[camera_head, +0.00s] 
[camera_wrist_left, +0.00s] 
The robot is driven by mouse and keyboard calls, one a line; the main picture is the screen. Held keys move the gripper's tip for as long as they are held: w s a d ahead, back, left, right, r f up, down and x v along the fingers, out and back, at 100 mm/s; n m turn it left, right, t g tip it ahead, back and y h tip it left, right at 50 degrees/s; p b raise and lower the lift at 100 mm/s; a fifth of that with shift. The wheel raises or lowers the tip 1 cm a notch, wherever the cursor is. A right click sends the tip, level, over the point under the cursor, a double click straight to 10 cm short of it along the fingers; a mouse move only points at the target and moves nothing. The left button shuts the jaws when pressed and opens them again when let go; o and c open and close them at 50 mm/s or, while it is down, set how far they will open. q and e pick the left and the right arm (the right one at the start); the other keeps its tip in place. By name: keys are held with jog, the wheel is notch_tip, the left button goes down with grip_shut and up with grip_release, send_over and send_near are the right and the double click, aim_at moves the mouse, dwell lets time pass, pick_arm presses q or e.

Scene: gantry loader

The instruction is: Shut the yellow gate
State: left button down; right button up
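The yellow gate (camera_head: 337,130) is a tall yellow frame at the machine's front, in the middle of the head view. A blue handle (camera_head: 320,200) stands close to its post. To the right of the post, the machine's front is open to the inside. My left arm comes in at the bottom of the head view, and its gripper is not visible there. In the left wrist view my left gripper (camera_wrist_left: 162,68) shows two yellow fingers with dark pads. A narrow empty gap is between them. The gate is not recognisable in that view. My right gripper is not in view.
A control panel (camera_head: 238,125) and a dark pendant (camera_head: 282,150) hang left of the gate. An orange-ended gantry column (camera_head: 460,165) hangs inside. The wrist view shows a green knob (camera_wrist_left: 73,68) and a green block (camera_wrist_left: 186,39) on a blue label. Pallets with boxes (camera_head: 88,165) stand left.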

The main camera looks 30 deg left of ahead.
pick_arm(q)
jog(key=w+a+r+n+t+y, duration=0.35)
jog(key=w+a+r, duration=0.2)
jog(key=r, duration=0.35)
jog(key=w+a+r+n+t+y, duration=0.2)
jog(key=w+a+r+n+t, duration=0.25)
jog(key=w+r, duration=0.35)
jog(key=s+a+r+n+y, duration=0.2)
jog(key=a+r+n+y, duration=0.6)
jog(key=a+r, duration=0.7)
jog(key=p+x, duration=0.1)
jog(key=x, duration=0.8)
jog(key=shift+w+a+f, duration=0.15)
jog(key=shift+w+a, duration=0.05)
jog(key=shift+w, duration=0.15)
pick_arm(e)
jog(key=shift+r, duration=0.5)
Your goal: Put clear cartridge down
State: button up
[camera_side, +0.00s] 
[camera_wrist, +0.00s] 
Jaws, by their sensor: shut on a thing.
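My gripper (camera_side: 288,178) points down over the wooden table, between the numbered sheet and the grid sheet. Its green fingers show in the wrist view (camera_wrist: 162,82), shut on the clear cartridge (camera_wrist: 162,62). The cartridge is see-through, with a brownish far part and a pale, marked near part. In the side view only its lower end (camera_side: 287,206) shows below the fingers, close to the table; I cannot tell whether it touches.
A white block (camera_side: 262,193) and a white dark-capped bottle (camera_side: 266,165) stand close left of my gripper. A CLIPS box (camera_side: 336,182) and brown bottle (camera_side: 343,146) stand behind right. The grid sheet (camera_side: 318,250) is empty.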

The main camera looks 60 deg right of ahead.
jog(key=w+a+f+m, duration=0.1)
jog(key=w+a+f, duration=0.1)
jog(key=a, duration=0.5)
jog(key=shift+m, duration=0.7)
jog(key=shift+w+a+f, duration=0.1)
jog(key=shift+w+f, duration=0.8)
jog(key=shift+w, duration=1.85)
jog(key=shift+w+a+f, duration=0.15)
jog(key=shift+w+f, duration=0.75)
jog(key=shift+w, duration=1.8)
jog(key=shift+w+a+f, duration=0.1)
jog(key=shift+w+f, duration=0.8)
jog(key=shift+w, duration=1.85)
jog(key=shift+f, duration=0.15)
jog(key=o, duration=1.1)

• [Your instructions]:
Give the complete listing a second time, exactly as it reads.

• [Written solution]:
[camera_head, +0.00s] 
[camera_wrist_left, +0.00s] 
The robot is driven by mouse and keyboard calls, one a line; the main picture is the screen. Held keys move the gripper's tip for as long as they are held: w s a d ahead, back, left, right, r f up, down and x v along the fingers, out and back, at 100 mm/s; n m turn it left, right, t g tip it ahead, back and y h tip it left, right at 50 degrees/s; p b raise and lower the lift at 100 mm/s; a fifth of that with shift. The wheel raises or lowers the tip 1 cm a notch, wherever the cursor is. A right click sends the tip, level, over the point under the cursor, a double click straight to 10 cm short of it along the fingers; a mouse move only points at the target and moves nothing. The left button shuts the jaws when pressed and opens them again when let go; o and c open and close them at 50 mm/s or, while it is down, set how far they will open. q and e pick the left and the right arm (the right one at the start); the other keeps its tip in place. By name: keys are held with jog, the wheel is notch_tip, the left button goes down with grip_shut and up with grip_release, send_over and send_near are the right and the double click, aim_at moves the mouse, dwell lets time pass, pick_arm presses q or e.

Scene: gantry loader

The instruction is: Shut the yellow gate
State: left button down; right button up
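The yellow gate (camera_head: 337,130) is a tall yellow frame at the machine's front, in the middle of the head view. A blue handle (camera_head: 320,200) stands close to its post. To the right of the post, the machine's front is open to the inside. My left arm comes in at the bottom of the head view, and its gripper is not visible there. In the left wrist view my left gripper (camera_wrist_left: 162,68) shows two yellow fingers with dark pads. A narrow empty gap is between them. The gate is not recognisable in that view. My right gripper is not in view.
A control panel (camera_head: 238,125) and a dark pendant (camera_head: 282,150) hang left of the gate. An orange-ended gantry column (camera_head: 460,165) hangs inside. The wrist view shows a green knob (camera_wrist_left: 73,68) and a green block (camera_wrist_left: 186,39) on a blue label. Pallets with boxes (camera_head: 88,165) stand left.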

The main camera looks 30 deg left of ahead.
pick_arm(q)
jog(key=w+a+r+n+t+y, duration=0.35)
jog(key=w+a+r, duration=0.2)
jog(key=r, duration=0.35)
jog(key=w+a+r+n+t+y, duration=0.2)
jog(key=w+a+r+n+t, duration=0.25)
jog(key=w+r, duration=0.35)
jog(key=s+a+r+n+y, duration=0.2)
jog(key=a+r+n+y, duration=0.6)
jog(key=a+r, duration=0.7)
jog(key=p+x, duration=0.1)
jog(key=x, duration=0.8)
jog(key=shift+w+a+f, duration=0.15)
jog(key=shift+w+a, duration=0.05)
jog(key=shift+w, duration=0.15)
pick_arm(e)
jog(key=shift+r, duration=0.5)
Your goal: Put clear cartridge down
State: button up
[camera_side, +0.00s] 
[camera_wrist, +0.00s] 
Jaws, by their sensor: shut on a thing.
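My gripper (camera_side: 288,178) points down over the wooden table, between the numbered sheet and the grid sheet. Its green fingers show in the wrist view (camera_wrist: 162,82), shut on the clear cartridge (camera_wrist: 162,62). The cartridge is see-through, with a brownish far part and a pale, marked near part. In the side view only its lower end (camera_side: 287,206) shows below the fingers, close to the table; I cannot tell whether it touches.
A white block (camera_side: 262,193) and a white dark-capped bottle (camera_side: 266,165) stand close left of my gripper. A CLIPS box (camera_side: 336,182) and brown bottle (camera_side: 343,146) stand behind right. The grid sheet (camera_side: 318,250) is empty.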

The main camera looks 60 deg right of ahead.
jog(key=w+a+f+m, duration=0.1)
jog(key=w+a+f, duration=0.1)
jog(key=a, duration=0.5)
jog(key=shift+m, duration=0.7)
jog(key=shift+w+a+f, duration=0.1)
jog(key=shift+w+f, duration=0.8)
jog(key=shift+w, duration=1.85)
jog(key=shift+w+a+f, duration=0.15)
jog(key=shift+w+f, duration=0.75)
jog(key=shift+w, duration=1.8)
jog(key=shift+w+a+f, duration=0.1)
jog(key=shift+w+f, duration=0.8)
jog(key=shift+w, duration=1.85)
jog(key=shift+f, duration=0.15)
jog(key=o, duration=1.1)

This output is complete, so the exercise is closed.